Binary Space partitioning

Hallo,

Has anybody experience with BSP??
Can you help me with some code??

Any help is good!!

Thanks in advance

That should be posted on super GURUs board even ogl.org doesn’t have.
But anyways, I tried Enabling/Disabling depth_test on GF2GTS and got no FPS increase (although there was different story on TNT2), AFAIK BSP trees are made upon this idea, you can simply disable depth_test and render everything from back to front.
Although I may be wrong, as this is subject for me tu study & I can’t find time for it.

Jan2000 already gave you interesting links in your previous topic:
http://www.opengl.org/discussion_boards/ubb/Forum3/HTML/008798.html

Have you read it all and digested it already???

Regards,

Eric

Originally posted by fobru:
[b]Hallo,

Has anybody experience with BSP??
Can you help me with some code??

Any help is good!!

Thanks in advance[/b]

I’ve used Binary Space Partitioning for raytracing, however, that’s probaly a bit outside the scope.

But, since the view frustum is a convex hull, it should be fairly easy to use a BSP tree to determine which leaves in the tree which are potentially visible.

What do you want to do with your BSP-tree?

The final step is to make “Constructive Solid Geometry” (CSG)
Like making a hole in a cube (subtracting one object from another).
In a previous question one of the answers was that BSP is a first step to get there!
So I want to start with that.

Thanks to everybody who wants to help

Originally posted by fobru:
… BSP is a first step to get there!
So I want to start with that.[/b]

Aha, I see the clue. In the process of constructing a BSP-tree, some of the triangles are split. However, after the tree is finished no triangles intersect, and thus, finding CSG-intersections, differences etc. should be a matter of rejecting triangles.

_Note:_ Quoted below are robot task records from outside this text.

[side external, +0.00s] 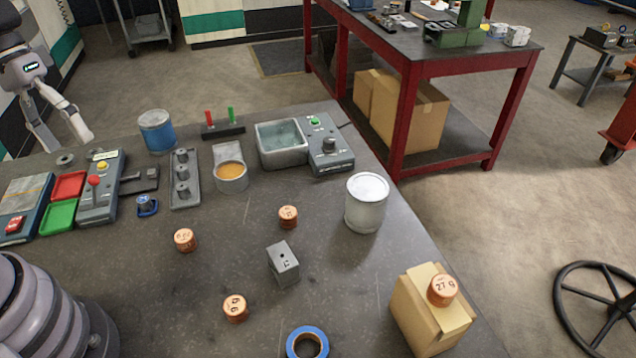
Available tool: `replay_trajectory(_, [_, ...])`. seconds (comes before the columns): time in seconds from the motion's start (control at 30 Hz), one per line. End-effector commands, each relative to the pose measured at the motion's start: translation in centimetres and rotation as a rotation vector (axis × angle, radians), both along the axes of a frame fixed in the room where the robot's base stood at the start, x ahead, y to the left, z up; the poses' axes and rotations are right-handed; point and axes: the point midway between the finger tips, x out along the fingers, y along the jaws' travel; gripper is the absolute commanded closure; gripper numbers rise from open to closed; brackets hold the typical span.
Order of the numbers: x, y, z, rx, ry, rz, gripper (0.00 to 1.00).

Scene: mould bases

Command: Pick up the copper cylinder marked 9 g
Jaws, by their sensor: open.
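Several short copper cylinders are in view. One copper cylinder (235,308) stands on the table at the front; its top mark is turned and looks like a single digit with a g, perhaps 9 g. A second copper cylinder (185,240) stands further left, and a third copper cylinder (288,217) stands near the middle; their marks are too small to read surely. A copper cylinder marked 27 g (442,290) sits on a cardboard box at the right.
A grey block (283,264) stands between the cylinders. A blue tape roll (307,343), the cardboard box (410,312) and a white-topped can (367,202) stand nearby. Trays, devices and a blue can (157,131) line the back.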

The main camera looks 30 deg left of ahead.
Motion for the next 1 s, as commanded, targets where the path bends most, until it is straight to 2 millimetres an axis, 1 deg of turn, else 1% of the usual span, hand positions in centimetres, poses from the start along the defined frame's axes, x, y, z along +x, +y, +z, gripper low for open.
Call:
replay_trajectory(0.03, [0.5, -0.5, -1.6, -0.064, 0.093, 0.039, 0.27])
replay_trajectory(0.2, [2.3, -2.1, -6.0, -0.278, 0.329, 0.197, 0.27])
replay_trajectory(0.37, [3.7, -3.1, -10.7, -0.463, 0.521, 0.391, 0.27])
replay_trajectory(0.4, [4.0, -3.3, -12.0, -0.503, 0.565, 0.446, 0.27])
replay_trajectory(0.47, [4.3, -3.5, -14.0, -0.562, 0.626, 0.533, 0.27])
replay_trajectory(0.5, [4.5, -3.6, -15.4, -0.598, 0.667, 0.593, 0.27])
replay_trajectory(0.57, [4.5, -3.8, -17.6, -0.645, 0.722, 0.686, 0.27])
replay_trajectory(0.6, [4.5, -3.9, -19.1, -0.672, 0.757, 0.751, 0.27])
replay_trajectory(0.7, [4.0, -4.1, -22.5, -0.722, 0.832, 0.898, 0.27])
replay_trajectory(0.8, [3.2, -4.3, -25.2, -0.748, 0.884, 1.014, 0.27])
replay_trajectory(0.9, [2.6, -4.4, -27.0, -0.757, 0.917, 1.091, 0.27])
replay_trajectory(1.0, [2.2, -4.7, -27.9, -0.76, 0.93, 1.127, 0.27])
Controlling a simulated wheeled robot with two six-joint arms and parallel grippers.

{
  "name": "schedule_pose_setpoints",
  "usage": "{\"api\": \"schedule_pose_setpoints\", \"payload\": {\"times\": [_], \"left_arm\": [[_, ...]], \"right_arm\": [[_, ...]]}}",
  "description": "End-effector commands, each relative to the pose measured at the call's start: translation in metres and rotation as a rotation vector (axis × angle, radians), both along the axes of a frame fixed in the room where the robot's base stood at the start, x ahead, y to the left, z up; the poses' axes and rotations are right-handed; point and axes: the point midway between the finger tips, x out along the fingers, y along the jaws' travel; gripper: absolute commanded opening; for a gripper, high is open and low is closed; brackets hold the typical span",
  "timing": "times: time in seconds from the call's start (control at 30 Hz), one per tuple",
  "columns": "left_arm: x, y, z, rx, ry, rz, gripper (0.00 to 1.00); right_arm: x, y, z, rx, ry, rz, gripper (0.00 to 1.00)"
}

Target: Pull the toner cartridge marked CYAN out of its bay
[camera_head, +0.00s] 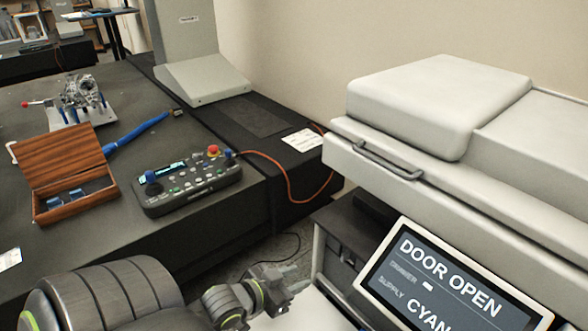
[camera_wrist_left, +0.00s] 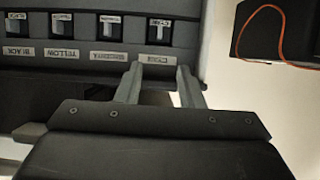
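The cyan toner cartridge (camera_wrist_left: 159,32) sits in its bay at the right end of a row in the left wrist view, with a pale T-shaped handle. Its CYAN label (camera_wrist_left: 158,59) reads upside down below it. My left gripper (camera_wrist_left: 160,72) is open. Its two fingers are apart, pointing toward the CYAN label, with nothing visible between them. In the head view the left gripper (camera_head: 288,279) is at the printer's (camera_head: 465,200) left front side, and the cartridges are hidden there. My right gripper is out of view.
The magenta (camera_wrist_left: 110,27), yellow (camera_wrist_left: 62,24) and black (camera_wrist_left: 15,26) cartridges sit left of cyan in the left wrist view. The printer's screen (camera_head: 440,285) reads DOOR OPEN and CYAN. A dark table holds a control pendant (camera_head: 187,186) and a wooden box (camera_head: 66,168).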

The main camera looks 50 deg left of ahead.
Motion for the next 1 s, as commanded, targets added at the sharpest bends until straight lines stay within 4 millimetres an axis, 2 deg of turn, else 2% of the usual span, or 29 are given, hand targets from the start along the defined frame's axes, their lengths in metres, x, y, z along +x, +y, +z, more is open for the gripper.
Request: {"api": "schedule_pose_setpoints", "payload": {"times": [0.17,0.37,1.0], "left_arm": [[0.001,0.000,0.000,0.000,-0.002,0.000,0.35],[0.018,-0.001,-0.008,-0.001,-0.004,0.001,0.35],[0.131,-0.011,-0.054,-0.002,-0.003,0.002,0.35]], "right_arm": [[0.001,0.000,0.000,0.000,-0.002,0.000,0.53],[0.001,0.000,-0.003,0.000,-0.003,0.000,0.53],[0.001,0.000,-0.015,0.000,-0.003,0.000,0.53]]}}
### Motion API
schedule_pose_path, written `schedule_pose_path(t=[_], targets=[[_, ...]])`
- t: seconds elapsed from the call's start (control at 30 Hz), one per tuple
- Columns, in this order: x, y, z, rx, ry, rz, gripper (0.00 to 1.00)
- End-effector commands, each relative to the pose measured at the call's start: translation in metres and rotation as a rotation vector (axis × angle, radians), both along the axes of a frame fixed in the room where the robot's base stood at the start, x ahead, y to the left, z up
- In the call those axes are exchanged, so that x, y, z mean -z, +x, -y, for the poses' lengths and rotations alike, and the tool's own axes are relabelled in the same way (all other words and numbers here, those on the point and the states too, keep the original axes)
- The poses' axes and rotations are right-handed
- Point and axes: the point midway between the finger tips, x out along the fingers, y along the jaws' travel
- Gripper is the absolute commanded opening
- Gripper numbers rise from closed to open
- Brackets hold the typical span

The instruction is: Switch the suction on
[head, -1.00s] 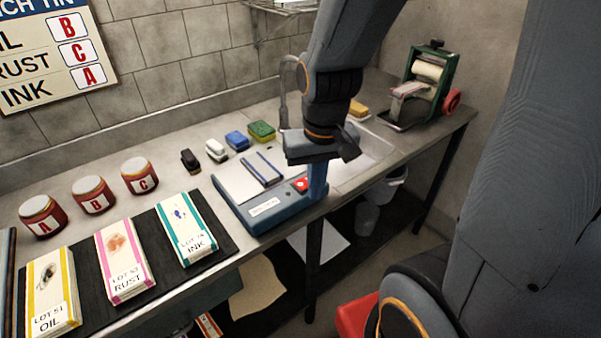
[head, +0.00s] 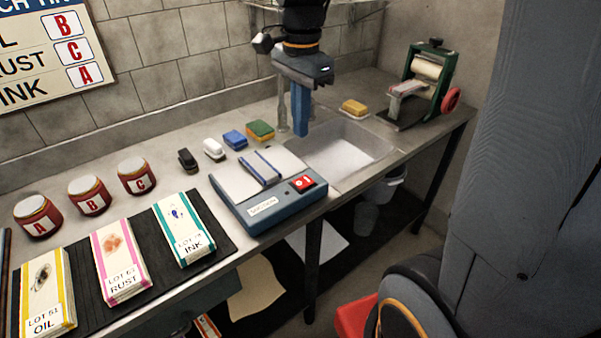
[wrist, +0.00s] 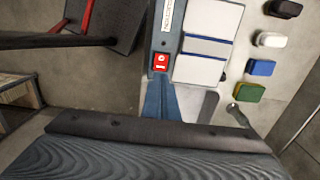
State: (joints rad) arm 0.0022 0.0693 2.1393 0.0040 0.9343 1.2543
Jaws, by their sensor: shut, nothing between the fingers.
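The suction unit (head: 262,222) is a blue box with pale top plates and a blue bar across them, on the bench near its front edge. Its red rocker switch (head: 303,184) with white marks sits uncovered on the right end of the top. The switch also shows in the wrist view (wrist: 161,62), just beyond my finger tips. My gripper (head: 300,132) has its blue fingers together, pointing down, empty. It is raised behind the unit, by the sink, clear of the switch. I cannot tell the switch's position for sure.
Several brushes and sponges, including a green one (head: 261,130), lie behind the unit. The sink (head: 340,150) is to its right, with a green roller press (head: 425,85) beyond. Labelled packs (head: 184,228) and red jars (head: 137,176) stand to the left.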

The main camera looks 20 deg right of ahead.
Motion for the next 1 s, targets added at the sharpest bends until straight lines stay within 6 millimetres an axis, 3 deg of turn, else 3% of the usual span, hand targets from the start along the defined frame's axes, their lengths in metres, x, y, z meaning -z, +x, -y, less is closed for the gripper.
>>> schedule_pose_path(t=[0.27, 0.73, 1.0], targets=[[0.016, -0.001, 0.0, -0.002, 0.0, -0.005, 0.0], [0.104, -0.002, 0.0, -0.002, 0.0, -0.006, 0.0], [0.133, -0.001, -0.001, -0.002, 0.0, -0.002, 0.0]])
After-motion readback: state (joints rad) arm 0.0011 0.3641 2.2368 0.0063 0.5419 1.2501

I think there is a FAQ on BSP-trees somewhere, at least, it was one some years ago.

To build such a BSP-tree do the following: Given a set of triangles, find a suitable splitting plane (one of the triangles for example). Then make two new sets P and N. For each triangle: if the triangle is completely inside the positive part of the half-space defined by the splitting plane, put the triangle in P. Otherwise, if the triangle is completely inside the negative half-space, put it in N. If the triangle intersects the clipping plane, split the triangle (into three I guess) into parts which are either completely positive or completely negative.

Do this recursively on P and N until P and N only contains one triangle.

This is just from the top of my head — I guess I have forgotten something.

[This message has been edited by antipop (edited 02-19-2003).]